L’ensemble immobilier Crisco illustre la stratégie de la foncière la Française REM en réponse au DEET. Pour consommer moins et mieux, le bâtiment Crisco fait largement appel aux outils numériques, ainsi qu'au dialogue avec les occupants. 

Une stratégie énergétique de LFREM sur le long terme

 Le « décret tertiaire », comme on continue à l’appeler en dépit de sa nouvelle dénomination de DEET (pour dispositif Éco Énergie Tertiaire) fait partie du contexte réglementaire et environnemental des bailleurs depuis de nombreuses années. Ses objectifs de réduction des consommations d’énergie vont de pair avec ceux de décarbonation du secteur de l’immobilier.
La Française REM, qui gère plus de 30 milliards d’actifs immobiliers et travaille sur ce chantier depuis plusieurs années a identifié 4 grandes familles d’actions qu’elle actionne lorsque c’est pertinent de manière à atteindre les objectifs du DEET : 

  • Relation occupants : implication de nos locataires dans la démarche (comités verts, communications spécifiques)
  • Gestion des systèmes énergétiques : GTB, GTC, horloges, sondes, détecteur,
  • Systèmes énergétiques : production et émission de chaud et de froid, ventilation, éclairage, auxiliaires
  • Enveloppe des bâtiments : murs, menuiseries, planchers hauts et bas.

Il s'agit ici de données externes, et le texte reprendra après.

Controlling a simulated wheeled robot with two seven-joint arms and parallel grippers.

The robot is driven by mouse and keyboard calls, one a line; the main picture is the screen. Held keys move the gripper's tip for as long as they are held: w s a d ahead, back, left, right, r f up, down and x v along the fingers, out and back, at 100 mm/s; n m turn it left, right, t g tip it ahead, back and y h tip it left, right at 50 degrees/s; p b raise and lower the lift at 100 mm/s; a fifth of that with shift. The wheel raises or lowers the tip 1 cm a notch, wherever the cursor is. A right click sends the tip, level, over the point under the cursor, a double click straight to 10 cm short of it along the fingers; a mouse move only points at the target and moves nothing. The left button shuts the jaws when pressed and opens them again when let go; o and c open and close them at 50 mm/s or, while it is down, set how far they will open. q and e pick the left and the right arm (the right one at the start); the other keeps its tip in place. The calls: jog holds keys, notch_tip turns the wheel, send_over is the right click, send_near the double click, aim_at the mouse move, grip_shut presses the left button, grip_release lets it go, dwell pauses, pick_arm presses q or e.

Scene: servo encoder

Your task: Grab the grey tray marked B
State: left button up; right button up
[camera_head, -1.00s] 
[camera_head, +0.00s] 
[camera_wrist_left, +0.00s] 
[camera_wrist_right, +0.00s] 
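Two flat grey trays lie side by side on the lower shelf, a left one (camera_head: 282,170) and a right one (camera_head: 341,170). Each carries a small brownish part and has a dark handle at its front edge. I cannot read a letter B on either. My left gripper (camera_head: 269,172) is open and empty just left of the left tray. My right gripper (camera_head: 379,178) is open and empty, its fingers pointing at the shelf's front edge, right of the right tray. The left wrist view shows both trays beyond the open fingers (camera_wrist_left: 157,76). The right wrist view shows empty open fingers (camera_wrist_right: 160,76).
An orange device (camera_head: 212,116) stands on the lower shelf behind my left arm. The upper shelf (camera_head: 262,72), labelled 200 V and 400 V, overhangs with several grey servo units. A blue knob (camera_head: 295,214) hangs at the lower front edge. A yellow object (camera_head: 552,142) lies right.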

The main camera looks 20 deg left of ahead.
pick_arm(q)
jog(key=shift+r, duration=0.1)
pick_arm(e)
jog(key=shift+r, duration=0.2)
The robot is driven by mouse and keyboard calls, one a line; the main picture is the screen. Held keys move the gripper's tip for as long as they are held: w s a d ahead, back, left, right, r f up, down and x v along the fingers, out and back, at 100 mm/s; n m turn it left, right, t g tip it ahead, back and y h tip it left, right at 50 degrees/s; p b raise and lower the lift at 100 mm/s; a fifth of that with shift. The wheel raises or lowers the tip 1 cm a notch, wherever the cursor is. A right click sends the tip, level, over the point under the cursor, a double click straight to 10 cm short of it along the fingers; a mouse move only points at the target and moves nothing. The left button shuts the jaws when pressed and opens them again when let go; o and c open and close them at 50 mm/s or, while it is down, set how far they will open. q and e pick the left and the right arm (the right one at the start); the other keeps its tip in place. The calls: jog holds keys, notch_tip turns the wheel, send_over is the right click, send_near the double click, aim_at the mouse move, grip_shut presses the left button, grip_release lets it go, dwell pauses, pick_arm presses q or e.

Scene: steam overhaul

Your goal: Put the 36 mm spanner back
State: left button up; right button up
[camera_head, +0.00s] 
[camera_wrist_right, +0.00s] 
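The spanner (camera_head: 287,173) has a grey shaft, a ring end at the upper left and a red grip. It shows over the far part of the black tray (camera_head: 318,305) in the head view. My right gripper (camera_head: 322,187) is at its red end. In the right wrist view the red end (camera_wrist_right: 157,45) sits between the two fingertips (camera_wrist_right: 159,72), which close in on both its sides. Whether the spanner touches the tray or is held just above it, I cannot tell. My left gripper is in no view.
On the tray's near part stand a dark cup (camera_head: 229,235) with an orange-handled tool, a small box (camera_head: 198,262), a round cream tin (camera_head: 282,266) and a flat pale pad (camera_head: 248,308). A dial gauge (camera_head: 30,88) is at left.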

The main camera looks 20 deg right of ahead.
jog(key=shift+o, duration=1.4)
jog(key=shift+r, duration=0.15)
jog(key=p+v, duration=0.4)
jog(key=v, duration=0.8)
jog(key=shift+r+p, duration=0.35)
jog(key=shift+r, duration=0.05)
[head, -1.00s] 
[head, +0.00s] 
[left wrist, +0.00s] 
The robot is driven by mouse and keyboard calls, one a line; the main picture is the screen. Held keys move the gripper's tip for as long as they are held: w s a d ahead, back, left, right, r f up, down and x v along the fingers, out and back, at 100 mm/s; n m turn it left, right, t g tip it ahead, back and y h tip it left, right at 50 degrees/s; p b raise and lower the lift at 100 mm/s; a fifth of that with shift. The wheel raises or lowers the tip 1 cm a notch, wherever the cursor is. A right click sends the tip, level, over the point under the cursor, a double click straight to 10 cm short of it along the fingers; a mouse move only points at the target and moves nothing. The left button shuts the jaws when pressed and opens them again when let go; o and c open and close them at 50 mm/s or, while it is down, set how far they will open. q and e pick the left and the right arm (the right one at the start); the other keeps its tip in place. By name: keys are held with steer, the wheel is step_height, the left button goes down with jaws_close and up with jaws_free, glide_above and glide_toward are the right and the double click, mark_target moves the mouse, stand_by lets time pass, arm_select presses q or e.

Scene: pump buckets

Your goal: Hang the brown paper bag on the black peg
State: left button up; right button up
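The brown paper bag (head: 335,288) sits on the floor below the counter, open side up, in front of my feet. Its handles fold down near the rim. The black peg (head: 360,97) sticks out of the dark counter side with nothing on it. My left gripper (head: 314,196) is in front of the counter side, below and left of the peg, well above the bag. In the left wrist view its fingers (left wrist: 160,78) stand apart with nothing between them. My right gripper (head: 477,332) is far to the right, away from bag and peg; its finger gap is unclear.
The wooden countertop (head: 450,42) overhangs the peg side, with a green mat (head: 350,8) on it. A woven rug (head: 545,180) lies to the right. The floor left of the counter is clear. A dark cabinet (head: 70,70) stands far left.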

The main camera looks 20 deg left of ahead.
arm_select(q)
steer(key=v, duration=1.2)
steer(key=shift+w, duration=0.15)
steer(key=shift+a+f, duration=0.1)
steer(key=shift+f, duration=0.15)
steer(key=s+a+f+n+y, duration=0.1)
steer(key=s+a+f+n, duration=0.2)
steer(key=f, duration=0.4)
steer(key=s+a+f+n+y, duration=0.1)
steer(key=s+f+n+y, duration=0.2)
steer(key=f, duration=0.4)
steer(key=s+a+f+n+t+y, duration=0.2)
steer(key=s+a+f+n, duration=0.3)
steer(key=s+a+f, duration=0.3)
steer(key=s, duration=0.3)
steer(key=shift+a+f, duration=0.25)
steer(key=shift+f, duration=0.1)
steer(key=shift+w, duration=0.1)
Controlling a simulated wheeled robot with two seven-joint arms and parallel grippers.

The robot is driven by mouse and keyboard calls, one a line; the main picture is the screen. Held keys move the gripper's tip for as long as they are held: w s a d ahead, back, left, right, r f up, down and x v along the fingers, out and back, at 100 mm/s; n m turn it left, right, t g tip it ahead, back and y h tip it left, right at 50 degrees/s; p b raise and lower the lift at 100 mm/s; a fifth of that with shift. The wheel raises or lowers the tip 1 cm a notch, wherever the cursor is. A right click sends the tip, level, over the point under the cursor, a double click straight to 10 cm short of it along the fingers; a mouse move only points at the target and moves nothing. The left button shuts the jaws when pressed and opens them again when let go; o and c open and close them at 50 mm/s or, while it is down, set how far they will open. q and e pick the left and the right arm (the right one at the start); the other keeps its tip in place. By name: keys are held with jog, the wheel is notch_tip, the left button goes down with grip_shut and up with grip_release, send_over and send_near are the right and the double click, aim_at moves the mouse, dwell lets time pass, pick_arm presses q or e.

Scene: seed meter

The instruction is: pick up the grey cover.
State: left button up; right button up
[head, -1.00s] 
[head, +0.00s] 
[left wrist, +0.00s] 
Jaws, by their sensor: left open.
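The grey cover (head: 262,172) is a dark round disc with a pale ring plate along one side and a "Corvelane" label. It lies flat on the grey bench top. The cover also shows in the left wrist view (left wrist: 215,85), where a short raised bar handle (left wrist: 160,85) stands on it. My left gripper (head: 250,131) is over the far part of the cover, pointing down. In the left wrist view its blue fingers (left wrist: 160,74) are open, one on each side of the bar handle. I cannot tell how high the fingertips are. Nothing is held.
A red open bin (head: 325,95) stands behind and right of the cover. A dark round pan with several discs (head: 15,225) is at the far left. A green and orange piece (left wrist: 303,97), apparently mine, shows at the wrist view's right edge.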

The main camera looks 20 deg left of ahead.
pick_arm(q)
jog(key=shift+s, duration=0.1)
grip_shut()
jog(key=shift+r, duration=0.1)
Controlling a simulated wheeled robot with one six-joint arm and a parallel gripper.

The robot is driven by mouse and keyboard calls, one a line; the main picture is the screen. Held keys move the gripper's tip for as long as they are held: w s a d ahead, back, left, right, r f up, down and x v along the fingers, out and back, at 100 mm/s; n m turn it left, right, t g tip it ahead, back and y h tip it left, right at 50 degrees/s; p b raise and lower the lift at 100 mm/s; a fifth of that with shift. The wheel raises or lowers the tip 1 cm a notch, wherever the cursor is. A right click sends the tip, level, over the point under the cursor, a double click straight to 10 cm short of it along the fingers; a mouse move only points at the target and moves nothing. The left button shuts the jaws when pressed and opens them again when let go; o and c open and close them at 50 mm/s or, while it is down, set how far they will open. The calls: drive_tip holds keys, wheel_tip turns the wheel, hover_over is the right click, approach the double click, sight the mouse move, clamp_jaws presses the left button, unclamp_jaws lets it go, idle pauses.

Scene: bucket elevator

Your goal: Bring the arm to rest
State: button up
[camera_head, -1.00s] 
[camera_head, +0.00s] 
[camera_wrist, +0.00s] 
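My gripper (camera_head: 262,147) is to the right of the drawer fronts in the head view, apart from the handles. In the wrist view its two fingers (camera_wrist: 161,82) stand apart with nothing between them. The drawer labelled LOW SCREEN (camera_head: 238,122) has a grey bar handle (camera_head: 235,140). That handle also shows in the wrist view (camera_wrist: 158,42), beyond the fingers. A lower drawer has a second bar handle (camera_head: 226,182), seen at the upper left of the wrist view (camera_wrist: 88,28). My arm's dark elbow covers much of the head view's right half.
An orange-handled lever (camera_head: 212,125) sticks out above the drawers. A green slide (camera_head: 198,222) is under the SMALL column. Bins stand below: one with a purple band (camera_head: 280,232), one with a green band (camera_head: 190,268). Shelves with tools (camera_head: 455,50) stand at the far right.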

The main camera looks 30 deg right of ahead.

L’ordonnancement de ces actions dépend notamment de l’occupation du site et de la mobilisation des parties prenantes autour de la stratégie énergétique de la société de gestion. La Française REM a retenu une approche globale, en analysant les consommations des parties communes et privatives de ses actifs, afin de pouvoir maximiser l’impact de sa stratégie. Ainsi elle a défini des plans d’action conjointement avec ses Property managers et mène des actions systématiques auprès de ses utilisateurs. La récente hausse des prix de l’énergie et les tensions sur l’approvisionnement en électricité ou en gaz ont permis d’accélérer la prise de conscience des enjeux énergétiques par un nombre croissant de locataires. En respectant le cycle de vie naturel des actifs, la société de gestion vise à soutenir la résilience de la valorisation des actifs sur le long terme. 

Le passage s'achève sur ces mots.